The Church of Jesus Christ of Latter-Day Saints (Mormons) has apparently taken all of this better than I have. In the playbill that outlined the cast and crew, there was a full page ad of a handsome African American man quoted as saying, “You’ve seen the play…now read The Book.” It had a picture of “The Book of Mormon” along with the church’s website, a QR code, and a number to text for more information. From what I’ve read, the main concern of the church has been that people would leave the play believing that Mormons are actually the way they are portrayed there.
We walked out. We waited for intermission, but we walked out. We were offended by the way the play spoke about God.
And, yes, I know that God lets that stuff roll off.

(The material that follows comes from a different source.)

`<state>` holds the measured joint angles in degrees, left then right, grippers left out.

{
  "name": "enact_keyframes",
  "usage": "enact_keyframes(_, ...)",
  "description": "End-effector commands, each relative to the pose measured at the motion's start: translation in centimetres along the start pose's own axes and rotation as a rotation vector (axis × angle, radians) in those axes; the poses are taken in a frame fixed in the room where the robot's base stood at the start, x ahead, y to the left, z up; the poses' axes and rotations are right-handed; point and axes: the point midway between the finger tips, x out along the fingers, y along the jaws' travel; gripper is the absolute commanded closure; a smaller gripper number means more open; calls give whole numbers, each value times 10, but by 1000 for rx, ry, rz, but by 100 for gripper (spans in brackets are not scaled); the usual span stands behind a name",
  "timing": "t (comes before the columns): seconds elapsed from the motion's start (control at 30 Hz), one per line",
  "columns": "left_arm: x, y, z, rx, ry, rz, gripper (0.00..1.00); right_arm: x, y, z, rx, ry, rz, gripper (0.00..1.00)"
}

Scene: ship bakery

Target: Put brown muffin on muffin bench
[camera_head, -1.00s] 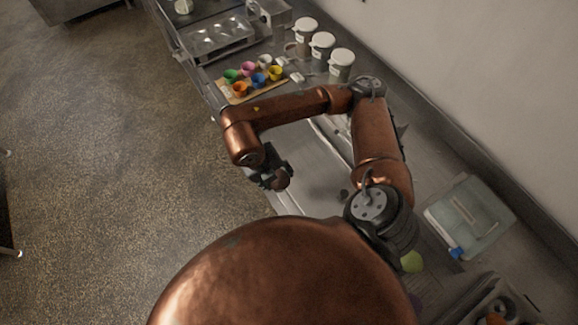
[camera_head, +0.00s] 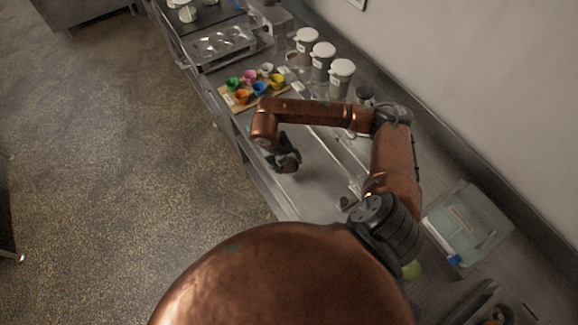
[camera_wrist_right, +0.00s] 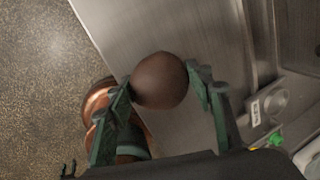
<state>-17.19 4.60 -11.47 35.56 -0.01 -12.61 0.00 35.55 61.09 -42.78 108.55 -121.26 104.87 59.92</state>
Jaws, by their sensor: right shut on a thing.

But does God expect us to just let it roll off? I don’t think so.
Pope Francis, after the bombing in Paris, spoke to the issue. He said violence in the name of religion can never be excused, but that anybody who insults someone’s cherished beliefs shouldn’t be surprised if they get a “punch in the nose.” Using an analogy, the pope said if a dear friend were to utter “a swear word against my mother, he’s going to get a punch in the nose. That’s normal.
“There are so many people who speak badly about religions, who make fun of them… they are provocateurs. And what happens to them is what would happen to (my dear friend) if he says a word against my mother.”
As I have thought about the play, I have given thanks that I no longer hide when I see those young men coming down the street, two-by-two to share The Book of Mormon with me. I answer the door and I talk pleasantly with them. We all acknowledge that we have differences of opinion and we are respectful of one another. And then we part.
I learned through this play, a play that is tremendously successful and will continue to entertain thousands, that there is a difference between bawdy and offensive. I don’t need to sit there and listen to offensive things said or sung about my God.